■ **Given exercise**
Quote every line of the data below as it stands, omitting pictures.
=== Dataset section ===
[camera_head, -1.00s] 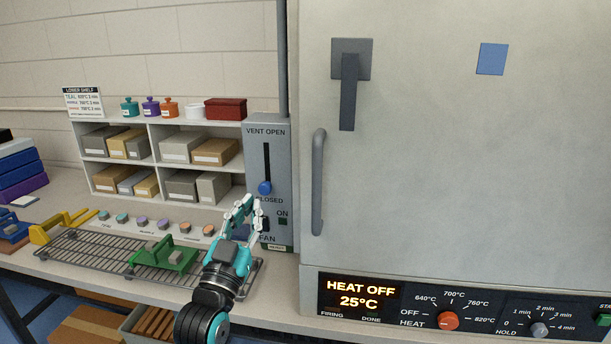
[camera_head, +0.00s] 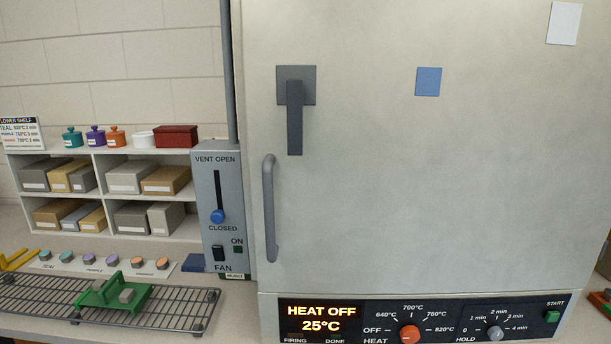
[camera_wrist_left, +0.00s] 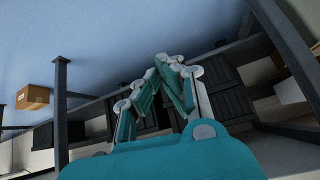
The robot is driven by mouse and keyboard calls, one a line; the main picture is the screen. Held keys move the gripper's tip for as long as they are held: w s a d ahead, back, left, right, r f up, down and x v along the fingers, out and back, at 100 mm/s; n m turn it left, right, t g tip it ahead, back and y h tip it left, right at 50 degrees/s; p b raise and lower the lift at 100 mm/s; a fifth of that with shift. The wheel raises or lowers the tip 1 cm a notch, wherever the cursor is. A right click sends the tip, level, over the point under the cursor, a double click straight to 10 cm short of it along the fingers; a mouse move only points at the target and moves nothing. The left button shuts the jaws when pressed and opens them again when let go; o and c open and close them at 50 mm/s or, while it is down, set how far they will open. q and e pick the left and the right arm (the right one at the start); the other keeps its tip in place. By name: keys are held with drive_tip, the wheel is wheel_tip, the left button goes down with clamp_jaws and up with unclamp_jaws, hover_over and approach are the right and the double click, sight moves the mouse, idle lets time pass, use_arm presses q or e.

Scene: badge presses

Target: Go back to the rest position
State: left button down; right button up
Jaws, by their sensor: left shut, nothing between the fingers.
===
■ **Written response**
[camera_head, -1.00s] 
[camera_head, +0.00s] 
[camera_wrist_left, +0.00s] 
The robot is driven by mouse and keyboard calls, one a line; the main picture is the screen. Held keys move the gripper's tip for as long as they are held: w s a d ahead, back, left, right, r f up, down and x v along the fingers, out and back, at 100 mm/s; n m turn it left, right, t g tip it ahead, back and y h tip it left, right at 50 degrees/s; p b raise and lower the lift at 100 mm/s; a fifth of that with shift. The wheel raises or lowers the tip 1 cm a notch, wherever the cursor is. A right click sends the tip, level, over the point under the cursor, a double click straight to 10 cm short of it along the fingers; a mouse move only points at the target and moves nothing. The left button shuts the jaws when pressed and opens them again when let go; o and c open and close them at 50 mm/s or, while it is down, set how far they will open. q and e pick the left and the right arm (the right one at the start); the other keeps its tip in place. By name: keys are held with drive_tip, the wheel is wheel_tip, the left button goes down with clamp_jaws and up with unclamp_jaws, hover_over and approach are the right and the double click, sight moves the mouse, idle lets time pass, use_arm presses q or e.

Scene: badge presses

Target: Go back to the rest position
State: left button down; right button up
Jaws, by their sensor: left shut, nothing between the fingers.

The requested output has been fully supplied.